Data to process:

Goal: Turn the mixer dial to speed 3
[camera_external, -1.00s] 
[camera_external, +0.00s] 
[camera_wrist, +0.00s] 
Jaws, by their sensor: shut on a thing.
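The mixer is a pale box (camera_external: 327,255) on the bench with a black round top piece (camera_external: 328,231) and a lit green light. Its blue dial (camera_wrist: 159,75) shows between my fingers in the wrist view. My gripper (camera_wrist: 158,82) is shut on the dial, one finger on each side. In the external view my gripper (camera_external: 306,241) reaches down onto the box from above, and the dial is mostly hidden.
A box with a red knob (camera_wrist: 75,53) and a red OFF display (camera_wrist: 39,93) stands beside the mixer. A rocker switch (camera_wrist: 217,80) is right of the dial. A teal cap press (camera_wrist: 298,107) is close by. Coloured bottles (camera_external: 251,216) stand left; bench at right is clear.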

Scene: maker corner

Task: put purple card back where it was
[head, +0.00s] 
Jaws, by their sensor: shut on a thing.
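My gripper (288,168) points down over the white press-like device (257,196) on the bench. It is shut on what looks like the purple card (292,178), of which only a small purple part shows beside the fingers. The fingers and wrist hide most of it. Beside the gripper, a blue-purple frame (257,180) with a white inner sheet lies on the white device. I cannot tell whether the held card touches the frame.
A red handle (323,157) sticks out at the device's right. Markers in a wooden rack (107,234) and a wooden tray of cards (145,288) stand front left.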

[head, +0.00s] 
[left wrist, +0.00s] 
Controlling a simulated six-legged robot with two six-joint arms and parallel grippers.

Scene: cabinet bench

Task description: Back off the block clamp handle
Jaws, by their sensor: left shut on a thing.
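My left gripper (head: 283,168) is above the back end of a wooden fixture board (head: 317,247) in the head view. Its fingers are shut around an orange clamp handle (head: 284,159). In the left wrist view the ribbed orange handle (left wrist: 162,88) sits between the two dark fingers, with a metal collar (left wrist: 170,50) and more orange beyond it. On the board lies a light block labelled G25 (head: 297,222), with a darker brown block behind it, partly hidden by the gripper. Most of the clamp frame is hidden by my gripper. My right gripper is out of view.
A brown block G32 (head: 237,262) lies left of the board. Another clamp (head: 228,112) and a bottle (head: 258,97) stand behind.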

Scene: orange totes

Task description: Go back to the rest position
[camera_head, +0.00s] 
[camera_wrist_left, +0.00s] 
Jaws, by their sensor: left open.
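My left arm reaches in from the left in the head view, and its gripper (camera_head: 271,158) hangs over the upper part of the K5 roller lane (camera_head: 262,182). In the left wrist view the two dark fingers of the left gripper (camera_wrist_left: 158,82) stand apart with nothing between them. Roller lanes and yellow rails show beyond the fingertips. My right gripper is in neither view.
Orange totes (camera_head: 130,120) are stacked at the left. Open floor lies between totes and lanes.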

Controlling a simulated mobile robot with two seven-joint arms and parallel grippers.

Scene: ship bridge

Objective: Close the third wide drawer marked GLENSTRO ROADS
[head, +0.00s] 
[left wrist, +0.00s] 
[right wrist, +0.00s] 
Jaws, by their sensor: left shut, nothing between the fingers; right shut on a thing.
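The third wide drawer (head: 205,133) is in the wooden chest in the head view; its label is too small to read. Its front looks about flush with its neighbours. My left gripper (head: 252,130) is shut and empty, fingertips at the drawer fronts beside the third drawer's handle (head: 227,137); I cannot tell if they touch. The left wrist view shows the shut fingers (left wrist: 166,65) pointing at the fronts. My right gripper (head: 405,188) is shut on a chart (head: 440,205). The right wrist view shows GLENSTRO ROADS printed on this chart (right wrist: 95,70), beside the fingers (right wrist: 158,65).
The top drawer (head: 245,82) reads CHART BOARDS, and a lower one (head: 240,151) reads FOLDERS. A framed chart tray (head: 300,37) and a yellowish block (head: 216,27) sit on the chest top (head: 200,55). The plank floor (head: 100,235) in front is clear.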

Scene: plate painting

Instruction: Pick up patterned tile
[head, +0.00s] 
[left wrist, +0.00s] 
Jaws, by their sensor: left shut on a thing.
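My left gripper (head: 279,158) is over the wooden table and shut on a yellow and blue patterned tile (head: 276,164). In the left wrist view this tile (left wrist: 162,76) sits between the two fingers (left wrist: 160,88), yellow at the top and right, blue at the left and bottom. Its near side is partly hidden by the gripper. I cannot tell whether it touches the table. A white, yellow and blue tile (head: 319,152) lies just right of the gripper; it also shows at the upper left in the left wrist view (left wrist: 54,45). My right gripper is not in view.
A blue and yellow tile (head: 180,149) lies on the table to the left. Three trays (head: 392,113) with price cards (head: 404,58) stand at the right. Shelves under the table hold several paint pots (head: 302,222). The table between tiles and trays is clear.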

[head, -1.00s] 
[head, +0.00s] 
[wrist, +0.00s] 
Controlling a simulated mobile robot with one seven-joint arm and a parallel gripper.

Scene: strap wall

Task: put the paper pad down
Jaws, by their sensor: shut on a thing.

Task to complete: Find the lines of the material that hold the word "parallel" and report their count alone.

Solution: 3